Given task – Set down the material exactly as given, please, from its first line through the line that includes "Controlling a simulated".

Record list –
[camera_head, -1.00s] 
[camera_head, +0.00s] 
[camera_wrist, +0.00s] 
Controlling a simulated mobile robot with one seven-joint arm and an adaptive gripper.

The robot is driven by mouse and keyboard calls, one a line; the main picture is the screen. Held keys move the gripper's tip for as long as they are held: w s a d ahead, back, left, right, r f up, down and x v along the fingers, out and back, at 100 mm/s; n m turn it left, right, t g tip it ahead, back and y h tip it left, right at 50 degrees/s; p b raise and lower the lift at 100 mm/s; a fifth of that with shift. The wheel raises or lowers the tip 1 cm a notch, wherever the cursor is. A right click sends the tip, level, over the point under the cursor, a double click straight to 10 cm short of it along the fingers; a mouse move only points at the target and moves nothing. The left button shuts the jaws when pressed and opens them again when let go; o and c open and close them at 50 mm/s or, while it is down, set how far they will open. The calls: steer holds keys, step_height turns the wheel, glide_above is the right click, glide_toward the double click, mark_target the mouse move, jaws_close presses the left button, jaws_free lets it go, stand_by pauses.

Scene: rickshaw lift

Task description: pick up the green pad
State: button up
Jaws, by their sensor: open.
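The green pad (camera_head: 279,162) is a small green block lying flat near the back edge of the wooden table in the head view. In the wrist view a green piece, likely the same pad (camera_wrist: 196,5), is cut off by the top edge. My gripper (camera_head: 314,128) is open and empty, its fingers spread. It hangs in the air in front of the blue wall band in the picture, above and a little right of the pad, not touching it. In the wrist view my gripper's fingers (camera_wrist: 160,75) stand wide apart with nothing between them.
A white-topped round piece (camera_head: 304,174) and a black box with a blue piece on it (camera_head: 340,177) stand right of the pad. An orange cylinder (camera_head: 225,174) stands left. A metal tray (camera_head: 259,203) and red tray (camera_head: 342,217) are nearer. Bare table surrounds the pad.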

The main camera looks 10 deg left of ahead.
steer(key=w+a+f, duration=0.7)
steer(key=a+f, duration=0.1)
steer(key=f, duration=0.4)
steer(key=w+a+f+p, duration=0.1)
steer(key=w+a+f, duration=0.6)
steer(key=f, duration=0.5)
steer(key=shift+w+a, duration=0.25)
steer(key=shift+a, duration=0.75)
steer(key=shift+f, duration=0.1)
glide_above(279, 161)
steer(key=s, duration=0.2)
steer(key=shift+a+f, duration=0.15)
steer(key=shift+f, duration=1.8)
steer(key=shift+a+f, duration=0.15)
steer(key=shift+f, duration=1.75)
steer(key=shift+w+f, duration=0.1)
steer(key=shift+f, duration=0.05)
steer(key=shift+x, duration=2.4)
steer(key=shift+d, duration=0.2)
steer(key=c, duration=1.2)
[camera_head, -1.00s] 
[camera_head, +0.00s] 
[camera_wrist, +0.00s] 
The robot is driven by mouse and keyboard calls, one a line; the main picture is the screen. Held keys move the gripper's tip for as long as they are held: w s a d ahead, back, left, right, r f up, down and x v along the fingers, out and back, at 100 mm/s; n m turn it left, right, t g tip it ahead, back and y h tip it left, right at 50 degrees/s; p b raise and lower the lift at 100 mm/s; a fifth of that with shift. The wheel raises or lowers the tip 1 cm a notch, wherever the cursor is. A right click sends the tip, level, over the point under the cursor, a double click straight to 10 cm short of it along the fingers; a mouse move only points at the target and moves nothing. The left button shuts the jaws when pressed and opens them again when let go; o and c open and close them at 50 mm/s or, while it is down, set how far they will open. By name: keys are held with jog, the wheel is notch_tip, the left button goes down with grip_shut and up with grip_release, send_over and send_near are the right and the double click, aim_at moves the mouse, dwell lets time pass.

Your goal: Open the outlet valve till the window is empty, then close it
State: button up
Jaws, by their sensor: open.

Solution to the problem –
[camera_head, -1.00s] 
[camera_head, +0.00s] 
[camera_wrist, +0.00s] 
Controlling a simulated mobile robot with one seven-joint arm and an adaptive gripper.

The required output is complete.